## BEGIN

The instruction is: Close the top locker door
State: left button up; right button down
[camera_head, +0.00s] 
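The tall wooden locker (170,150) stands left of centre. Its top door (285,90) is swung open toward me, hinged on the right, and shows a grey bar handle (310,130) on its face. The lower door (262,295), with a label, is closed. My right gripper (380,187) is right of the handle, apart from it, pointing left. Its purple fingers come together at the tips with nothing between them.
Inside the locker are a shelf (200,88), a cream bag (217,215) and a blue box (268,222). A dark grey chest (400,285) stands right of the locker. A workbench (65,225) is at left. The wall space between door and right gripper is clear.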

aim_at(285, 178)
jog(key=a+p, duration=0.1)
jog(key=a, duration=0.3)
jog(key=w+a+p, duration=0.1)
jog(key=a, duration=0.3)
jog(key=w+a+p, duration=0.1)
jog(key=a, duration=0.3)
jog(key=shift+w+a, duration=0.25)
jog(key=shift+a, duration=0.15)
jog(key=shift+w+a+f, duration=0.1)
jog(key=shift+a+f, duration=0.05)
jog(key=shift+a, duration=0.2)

## END
## BEGIN

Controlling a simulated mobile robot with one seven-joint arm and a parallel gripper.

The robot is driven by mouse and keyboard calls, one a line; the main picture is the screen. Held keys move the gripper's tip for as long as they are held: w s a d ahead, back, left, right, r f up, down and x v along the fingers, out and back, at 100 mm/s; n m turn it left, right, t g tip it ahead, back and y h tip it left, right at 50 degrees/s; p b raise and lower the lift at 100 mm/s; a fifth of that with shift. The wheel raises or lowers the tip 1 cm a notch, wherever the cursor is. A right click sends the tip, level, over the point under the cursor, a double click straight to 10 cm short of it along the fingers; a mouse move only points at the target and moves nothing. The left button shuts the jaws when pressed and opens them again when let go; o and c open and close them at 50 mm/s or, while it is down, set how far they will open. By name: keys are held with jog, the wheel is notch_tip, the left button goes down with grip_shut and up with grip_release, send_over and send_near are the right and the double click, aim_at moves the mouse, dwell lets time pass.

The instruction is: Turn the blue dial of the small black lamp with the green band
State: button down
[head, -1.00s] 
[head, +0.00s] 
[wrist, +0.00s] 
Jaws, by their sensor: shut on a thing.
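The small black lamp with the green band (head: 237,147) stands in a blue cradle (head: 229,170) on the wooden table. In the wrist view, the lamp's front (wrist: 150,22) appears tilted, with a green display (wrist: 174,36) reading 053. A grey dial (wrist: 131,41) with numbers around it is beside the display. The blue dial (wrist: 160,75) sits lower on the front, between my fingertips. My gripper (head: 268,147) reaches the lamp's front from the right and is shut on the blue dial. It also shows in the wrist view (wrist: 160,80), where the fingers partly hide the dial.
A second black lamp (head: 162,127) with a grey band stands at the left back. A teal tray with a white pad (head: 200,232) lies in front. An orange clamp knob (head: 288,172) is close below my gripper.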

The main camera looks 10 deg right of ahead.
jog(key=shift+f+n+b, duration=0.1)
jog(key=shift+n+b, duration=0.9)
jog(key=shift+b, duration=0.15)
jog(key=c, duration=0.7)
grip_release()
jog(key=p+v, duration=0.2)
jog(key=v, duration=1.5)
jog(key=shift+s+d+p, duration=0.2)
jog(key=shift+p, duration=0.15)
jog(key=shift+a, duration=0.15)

## END
## BEGIN

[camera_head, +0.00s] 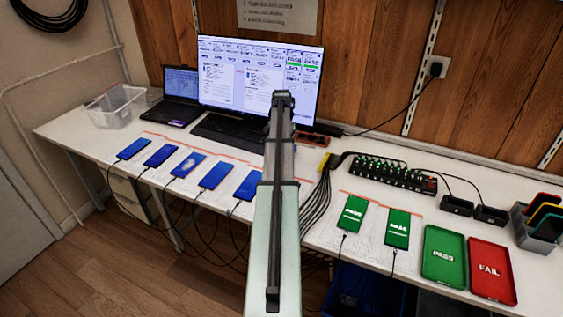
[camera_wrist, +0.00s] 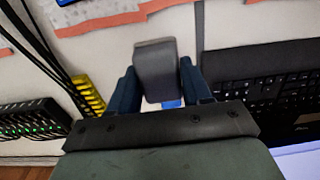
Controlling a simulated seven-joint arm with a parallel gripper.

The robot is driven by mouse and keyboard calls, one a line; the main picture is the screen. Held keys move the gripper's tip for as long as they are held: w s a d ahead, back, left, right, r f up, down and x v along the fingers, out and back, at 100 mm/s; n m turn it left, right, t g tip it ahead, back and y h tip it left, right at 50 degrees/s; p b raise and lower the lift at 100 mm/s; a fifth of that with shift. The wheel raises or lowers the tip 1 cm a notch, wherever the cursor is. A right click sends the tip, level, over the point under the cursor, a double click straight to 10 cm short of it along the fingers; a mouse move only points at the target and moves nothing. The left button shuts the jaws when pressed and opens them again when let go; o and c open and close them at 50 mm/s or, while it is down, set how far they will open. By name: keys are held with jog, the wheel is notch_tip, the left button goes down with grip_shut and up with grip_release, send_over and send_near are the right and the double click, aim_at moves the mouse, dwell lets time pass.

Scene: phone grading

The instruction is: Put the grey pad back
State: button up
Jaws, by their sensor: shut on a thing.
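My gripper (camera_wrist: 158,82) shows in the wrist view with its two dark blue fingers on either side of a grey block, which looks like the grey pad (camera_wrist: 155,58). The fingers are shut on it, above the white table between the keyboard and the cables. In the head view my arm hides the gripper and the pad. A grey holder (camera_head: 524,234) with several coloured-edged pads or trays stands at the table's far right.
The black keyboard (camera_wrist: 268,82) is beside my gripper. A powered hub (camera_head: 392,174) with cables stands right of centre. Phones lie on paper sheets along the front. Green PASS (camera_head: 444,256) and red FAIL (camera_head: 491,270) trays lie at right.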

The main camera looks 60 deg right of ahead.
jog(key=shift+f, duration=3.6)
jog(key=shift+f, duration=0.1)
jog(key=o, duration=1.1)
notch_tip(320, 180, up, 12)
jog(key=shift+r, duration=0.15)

## END

What this task involves – Show every line from the entries above in which the word "instruction" appears.

Solved problem –
The instruction is: Close the top locker door
The instruction is: Turn the blue dial of the small black lamp with the green band
The instruction is: Put the grey pad back

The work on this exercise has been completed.